[What you will do] Copy out all the data, word for word.

[Dataset content]
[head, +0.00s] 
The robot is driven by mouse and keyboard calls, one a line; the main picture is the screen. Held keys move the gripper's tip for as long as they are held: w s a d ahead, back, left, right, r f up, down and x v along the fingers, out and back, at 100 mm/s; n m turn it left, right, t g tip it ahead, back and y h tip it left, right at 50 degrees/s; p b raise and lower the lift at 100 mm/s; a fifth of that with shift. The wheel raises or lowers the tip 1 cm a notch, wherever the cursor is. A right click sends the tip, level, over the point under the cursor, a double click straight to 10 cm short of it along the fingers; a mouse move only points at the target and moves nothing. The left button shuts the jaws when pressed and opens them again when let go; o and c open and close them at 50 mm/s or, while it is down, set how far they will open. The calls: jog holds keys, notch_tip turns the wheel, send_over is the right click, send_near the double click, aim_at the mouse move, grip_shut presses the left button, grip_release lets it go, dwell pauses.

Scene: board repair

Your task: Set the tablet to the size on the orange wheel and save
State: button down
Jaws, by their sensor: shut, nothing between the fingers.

[Solution to this problem]
[head, +0.00s] 
The robot is driven by mouse and keyboard calls, one a line; the main picture is the screen. Held keys move the gripper's tip for as long as they are held: w s a d ahead, back, left, right, r f up, down and x v along the fingers, out and back, at 100 mm/s; n m turn it left, right, t g tip it ahead, back and y h tip it left, right at 50 degrees/s; p b raise and lower the lift at 100 mm/s; a fifth of that with shift. The wheel raises or lowers the tip 1 cm a notch, wherever the cursor is. A right click sends the tip, level, over the point under the cursor, a double click straight to 10 cm short of it along the fingers; a mouse move only points at the target and moves nothing. The left button shuts the jaws when pressed and opens them again when let go; o and c open and close them at 50 mm/s or, while it is down, set how far they will open. The calls: jog holds keys, notch_tip turns the wheel, send_over is the right click, send_near the double click, aim_at the mouse move, grip_shut presses the left button, grip_release lets it go, dwell pauses.

Scene: board repair

Your task: Set the tablet to the size on the orange wheel and save
State: button down
Jaws, by their sensor: shut, nothing between the fingers.

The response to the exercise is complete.